Roly: Over lantana bushes, over trees and everything else.
Did you see a change in the region with that sort of—-
Fay: Well, there was quite a change because there was a downturn in the town and everything, because a number of properties that were around, like, amalgamated and two properties became one. Then eventually, when the Aquarius ones came in, they were cut up then into smaller blocks still, back into small blocks, which weren’t big enough to make a living on. They were just hobby farms. So there’s been a lot of good agriculture ground that’s no longer producing food like it was.
The whole area, the North Coast area here, was practically under dairy. The average dairy farmer milked by hand possibly no more than up to about 50 or 60 cows.
That was a big dairy, 50 cows. Most dairies were round about 30, some were only 20.
Roly: Yes, people with having a piggery and that sort of thing, grew crops, they reared big families and seemed to survive quite well on it. Of course, back in those days money that you’d get, it bought more than what it does today. Even when Fay and I were first married, our yearly income was 450 pounds for 12 months.

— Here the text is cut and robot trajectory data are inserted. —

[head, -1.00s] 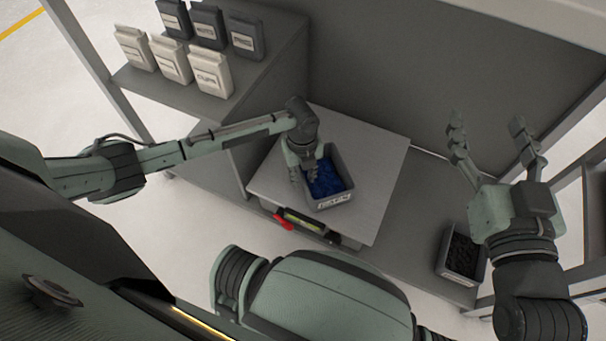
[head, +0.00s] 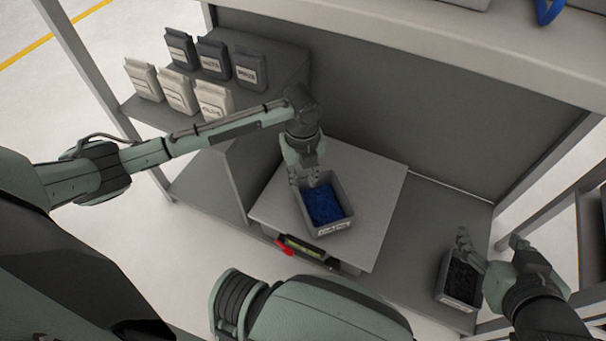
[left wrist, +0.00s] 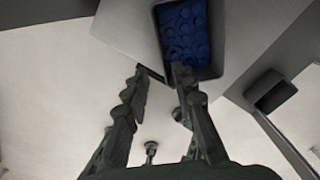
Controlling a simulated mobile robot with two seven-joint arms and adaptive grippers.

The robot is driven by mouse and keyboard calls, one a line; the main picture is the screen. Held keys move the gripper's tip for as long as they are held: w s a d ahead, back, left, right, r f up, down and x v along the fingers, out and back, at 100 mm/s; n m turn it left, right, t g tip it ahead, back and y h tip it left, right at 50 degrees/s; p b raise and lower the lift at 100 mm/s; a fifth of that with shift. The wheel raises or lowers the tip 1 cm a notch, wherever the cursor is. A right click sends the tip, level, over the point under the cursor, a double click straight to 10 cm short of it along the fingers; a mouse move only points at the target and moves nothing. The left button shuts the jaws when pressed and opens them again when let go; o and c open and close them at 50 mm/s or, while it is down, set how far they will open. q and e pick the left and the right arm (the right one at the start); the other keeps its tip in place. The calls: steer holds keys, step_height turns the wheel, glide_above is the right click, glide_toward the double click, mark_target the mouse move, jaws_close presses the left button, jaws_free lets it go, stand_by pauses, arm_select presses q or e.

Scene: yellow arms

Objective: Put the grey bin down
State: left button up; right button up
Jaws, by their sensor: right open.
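A grey bin (head: 336,229) full of blue pieces stands upright on the light grey raised top (head: 374,206). In the left wrist view the bin (left wrist: 214,71) is at the top centre. My left gripper (head: 304,182) is at the bin's back left edge. In the left wrist view its fingers (left wrist: 161,72) are spread apart, one outside the bin wall and one overlapping its near corner; contact is unclear. A second grey bin (head: 456,300) with dark contents stands on the lower surface at right. My right gripper (head: 490,242) is open just above and beside it.
Several white and dark labelled containers (head: 178,91) stand on the shelf at upper left. A red-handled tool with a yellow-green part (head: 303,247) lies under the front edge of the raised top. Uprights and a high ledge (head: 420,48) frame the back and right.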

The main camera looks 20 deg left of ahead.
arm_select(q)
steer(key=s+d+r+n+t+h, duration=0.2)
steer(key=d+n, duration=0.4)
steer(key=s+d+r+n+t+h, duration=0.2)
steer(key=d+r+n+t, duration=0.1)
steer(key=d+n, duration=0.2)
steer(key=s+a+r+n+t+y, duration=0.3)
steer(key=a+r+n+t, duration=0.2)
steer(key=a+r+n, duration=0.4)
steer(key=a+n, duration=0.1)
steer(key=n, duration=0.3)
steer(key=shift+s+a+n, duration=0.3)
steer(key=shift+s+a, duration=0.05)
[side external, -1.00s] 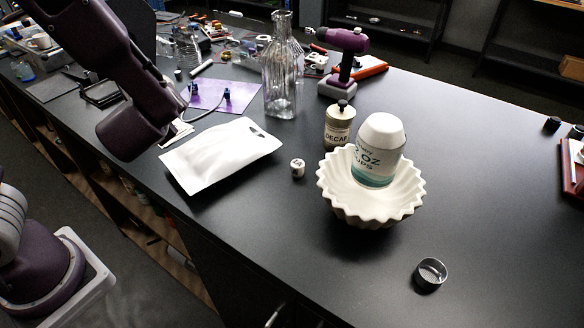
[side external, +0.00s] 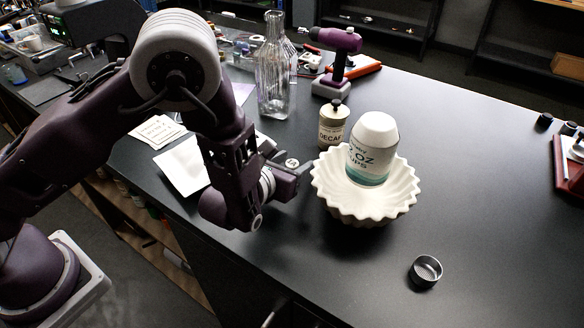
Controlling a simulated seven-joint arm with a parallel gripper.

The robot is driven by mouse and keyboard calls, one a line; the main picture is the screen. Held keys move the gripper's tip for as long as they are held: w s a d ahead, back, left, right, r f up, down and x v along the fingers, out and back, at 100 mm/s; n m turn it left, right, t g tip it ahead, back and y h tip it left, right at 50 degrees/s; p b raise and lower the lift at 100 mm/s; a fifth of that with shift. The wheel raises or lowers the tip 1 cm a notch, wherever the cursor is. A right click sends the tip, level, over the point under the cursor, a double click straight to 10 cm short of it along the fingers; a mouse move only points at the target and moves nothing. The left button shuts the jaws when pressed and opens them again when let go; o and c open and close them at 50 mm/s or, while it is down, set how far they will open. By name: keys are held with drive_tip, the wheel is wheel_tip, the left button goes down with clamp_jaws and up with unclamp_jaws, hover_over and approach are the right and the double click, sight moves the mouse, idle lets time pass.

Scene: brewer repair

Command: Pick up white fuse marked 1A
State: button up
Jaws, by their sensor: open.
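The small white fuse (side external: 292,162) stands on the dark counter, left of the scalloped bowl. Only its top shows clearly, and its marking is hard to read now. My gripper (side external: 293,171) is low at the fuse, with its dark fingers open around or right beside it. The fingers hide the fuse's lower part, so I cannot tell whether they touch it.
The white scalloped bowl (side external: 335,204) with a cup-labelled container (side external: 371,150) is close to the right of my gripper. A decaf canister (side external: 333,126) stands just behind. A white pouch (side external: 184,168) lies to the left.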

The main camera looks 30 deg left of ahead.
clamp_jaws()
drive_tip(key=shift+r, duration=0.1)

Fay: And we banked money on that. We actually saved money.
Roly: Yes, because we had our own dairy and vegie garden—
Fay: We used to kill a beast, so we had no meat to buy. We grew all our own vegies, and I made all our clothes, so apart from a bit of food there wasn’t much to spend your money on. Electricity was next to nothing.
Roly: Petrol, too. You’d have to buy petrol for your vehicle.
Fay: Yes, it wasn’t very dear. It was cheap to what it is now.
Roly: You’d buy a gallon I think for a couple of bob in those days. I bought my first Valiant, a ’64 Valiant. It had 9,000 miles on it, and it was still virtually a new car, and I paid $2,200 for it at that time. That vehicle lasted us – when did we sell it?
Fay: It was 21 years old. ’64, so it would have been sold in ’85. We already had the other Mazda. We had it for a couple of years, because when Lynelle started high school, we didn’t have time to run her to Nimbin, so we just bought a separate car. As soon as she was old enough to get her licence, we did that. She’d park the car and go to school on the bus.